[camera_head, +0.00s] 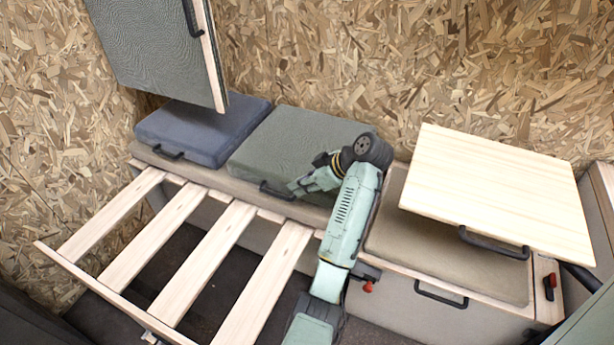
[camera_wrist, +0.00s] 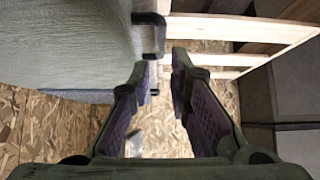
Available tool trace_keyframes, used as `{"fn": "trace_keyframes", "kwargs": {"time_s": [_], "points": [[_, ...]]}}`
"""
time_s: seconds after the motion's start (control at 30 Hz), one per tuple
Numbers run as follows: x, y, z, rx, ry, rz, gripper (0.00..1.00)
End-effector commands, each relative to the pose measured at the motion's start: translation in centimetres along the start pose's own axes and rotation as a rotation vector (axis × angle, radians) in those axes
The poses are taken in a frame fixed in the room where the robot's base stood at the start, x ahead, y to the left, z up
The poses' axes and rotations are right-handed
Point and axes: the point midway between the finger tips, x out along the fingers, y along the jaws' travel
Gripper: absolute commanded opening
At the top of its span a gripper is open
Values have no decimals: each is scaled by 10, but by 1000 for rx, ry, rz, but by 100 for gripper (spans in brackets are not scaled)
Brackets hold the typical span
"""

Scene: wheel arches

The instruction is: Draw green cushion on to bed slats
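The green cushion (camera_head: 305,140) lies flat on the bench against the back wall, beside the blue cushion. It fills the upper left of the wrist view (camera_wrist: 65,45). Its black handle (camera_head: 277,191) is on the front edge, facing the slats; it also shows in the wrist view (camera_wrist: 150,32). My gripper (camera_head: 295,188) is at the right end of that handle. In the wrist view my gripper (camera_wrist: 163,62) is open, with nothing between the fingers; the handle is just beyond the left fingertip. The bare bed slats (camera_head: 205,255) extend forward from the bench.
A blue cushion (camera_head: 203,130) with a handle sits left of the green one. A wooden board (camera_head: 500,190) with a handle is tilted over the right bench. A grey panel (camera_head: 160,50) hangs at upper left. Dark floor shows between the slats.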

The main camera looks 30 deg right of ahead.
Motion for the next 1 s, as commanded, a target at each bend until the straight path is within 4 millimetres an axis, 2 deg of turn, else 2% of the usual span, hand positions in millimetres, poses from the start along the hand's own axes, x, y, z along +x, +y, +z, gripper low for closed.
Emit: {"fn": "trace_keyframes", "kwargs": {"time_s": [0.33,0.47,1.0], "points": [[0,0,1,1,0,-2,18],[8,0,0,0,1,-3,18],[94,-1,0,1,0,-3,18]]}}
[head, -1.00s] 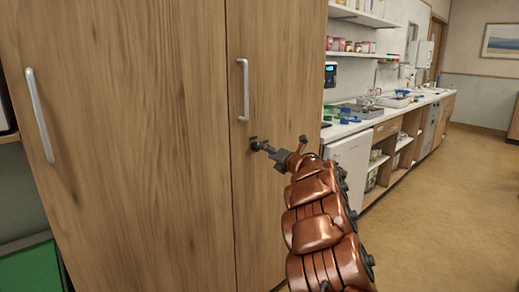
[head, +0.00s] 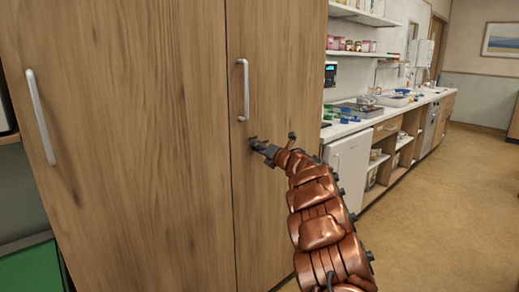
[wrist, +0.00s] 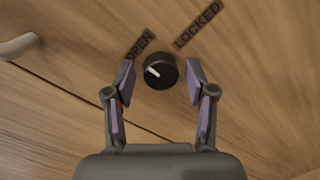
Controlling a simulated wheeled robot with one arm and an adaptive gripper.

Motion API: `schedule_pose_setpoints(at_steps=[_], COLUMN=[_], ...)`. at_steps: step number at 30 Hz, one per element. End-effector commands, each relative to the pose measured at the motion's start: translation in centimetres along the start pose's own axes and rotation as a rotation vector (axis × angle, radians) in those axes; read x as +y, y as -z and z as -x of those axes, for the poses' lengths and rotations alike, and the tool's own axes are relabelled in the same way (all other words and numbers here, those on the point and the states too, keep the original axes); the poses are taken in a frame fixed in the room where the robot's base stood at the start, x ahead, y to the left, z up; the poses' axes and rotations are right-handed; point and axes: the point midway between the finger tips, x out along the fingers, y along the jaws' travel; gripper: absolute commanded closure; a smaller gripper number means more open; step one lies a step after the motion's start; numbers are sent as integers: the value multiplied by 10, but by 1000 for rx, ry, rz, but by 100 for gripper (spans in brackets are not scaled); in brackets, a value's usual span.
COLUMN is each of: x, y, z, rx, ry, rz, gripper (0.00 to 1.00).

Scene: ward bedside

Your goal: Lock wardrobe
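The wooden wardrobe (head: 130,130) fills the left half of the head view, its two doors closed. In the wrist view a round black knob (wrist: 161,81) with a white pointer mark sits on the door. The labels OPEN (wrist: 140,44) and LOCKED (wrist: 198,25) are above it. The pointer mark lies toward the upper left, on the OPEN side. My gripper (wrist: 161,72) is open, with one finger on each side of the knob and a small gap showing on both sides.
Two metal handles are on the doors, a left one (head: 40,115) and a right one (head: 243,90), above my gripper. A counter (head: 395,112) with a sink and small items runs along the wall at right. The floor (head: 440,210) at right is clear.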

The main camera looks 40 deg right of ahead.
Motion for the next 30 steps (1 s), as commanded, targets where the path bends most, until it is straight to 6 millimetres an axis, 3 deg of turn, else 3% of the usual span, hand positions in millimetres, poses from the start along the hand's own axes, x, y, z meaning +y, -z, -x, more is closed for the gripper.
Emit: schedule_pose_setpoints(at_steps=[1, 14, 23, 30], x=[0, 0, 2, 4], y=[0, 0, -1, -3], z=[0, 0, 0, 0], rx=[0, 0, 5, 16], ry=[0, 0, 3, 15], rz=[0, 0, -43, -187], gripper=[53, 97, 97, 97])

** Given problem **
Return the listing above in full and without alteration, excluding its pictures.

** Correct result **
[camera_head, +0.00s] 
[camera_wrist, +0.00s] 
Available tool trace_keyframes, used as `{"fn": "trace_keyframes", "kwargs": {"time_s": [_], "points": [[_, ...]]}}`
"""
time_s: seconds after the motion's start (control at 30 Hz), one per tuple
Numbers run as follows: x, y, z, rx, ry, rz, gripper (0.00..1.00)
End-effector commands, each relative to the pose measured at the motion's start: translation in centimetres along the start pose's own axes and rotation as a rotation vector (axis × angle, radians) in those axes
The poses are taken in a frame fixed in the room where the robot's base stood at the start, x ahead, y to the left, z up
The poses' axes and rotations are right-handed
Point and axes: the point midway between the finger tips, x out along the fingers, y along the jaws' travel
Gripper: absolute commanded opening
At the top of its span a gripper is open
Values have no decimals: each is scaled by 10, but by 1000 for rx, ry, rz, but by 100 for gripper (spans in brackets are not scaled)
Brackets hold the typical span
"""

Scene: wheel arches

The instruction is: Draw green cushion on to bed slats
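The green cushion (camera_head: 305,140) lies flat on the bench against the back wall, beside the blue cushion. It fills the upper left of the wrist view (camera_wrist: 65,45). Its black handle (camera_head: 277,191) is on the front edge, facing the slats; it also shows in the wrist view (camera_wrist: 150,32). My gripper (camera_head: 295,188) is at the right end of that handle. In the wrist view my gripper (camera_wrist: 163,62) is open, with nothing between the fingers; the handle is just beyond the left fingertip. The bare bed slats (camera_head: 205,255) extend forward from the bench.
A blue cushion (camera_head: 203,130) with a handle sits left of the green one. A wooden board (camera_head: 500,190) with a handle is tilted over the right bench. A grey panel (camera_head: 160,50) hangs at upper left. Dark floor shows between the slats.

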The main camera looks 30 deg right of ahead.
Motion for the next 1 s, as commanded, a target at each bend until the straight path is within 4 millimetres an axis, 2 deg of turn, else 2% of the usual span, hand positions in millimetres, poses from the start along the hand's own axes, x, y, z along +x, +y, +z, gripper low for closed.
Emit: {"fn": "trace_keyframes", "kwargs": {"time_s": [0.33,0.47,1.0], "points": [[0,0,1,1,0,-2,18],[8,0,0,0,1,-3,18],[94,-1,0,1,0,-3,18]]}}
[head, -1.00s] 
[head, +0.00s] 
[wrist, +0.00s] 
Controlling a simulated wheeled robot with one arm and an adaptive gripper.

Motion API: `schedule_pose_setpoints(at_steps=[_], COLUMN=[_], ...)`. at_steps: step number at 30 Hz, one per element. End-effector commands, each relative to the pose measured at the motion's start: translation in centimetres along the start pose's own axes and rotation as a rotation vector (axis × angle, radians) in those axes; read x as +y, y as -z and z as -x of those axes, for the poses' lengths and rotations alike, and the tool's own axes are relabelled in the same way (all other words and numbers here, those on the point and the states too, keep the original axes); the poses are taken in a frame fixed in the room where the robot's base stood at the start, x ahead, y to the left, z up; the poses' axes and rotations are right-handed; point and axes: the point midway between the finger tips, x out along the fingers, y along the jaws' travel; gripper: absolute commanded closure; a smaller gripper number means more open; step one lies a step after the motion's start; numbers are sent as integers: the value multiplied by 10, but by 1000 for rx, ry, rz, but by 100 for gripper (spans in brackets are not scaled); in brackets, a value's usual span.
COLUMN is each of: x, y, z, rx, ry, rz, gripper (0.00 to 1.00).

Scene: ward bedside

Your goal: Lock wardrobe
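The wooden wardrobe (head: 130,130) fills the left half of the head view, its two doors closed. In the wrist view a round black knob (wrist: 161,81) with a white pointer mark sits on the door. The labels OPEN (wrist: 140,44) and LOCKED (wrist: 198,25) are above it. The pointer mark lies toward the upper left, on the OPEN side. My gripper (wrist: 161,72) is open, with one finger on each side of the knob and a small gap showing on both sides.
Two metal handles are on the doors, a left one (head: 40,115) and a right one (head: 243,90), above my gripper. A counter (head: 395,112) with a sink and small items runs along the wall at right. The floor (head: 440,210) at right is clear.

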The main camera looks 40 deg right of ahead.
Motion for the next 30 steps (1 s), as commanded, targets where the path bends most, until it is straight to 6 millimetres an axis, 3 deg of turn, else 3% of the usual span, hand positions in millimetres, poses from the start along the hand's own axes, x, y, z meaning +y, -z, -x, more is closed for the gripper.
Emit: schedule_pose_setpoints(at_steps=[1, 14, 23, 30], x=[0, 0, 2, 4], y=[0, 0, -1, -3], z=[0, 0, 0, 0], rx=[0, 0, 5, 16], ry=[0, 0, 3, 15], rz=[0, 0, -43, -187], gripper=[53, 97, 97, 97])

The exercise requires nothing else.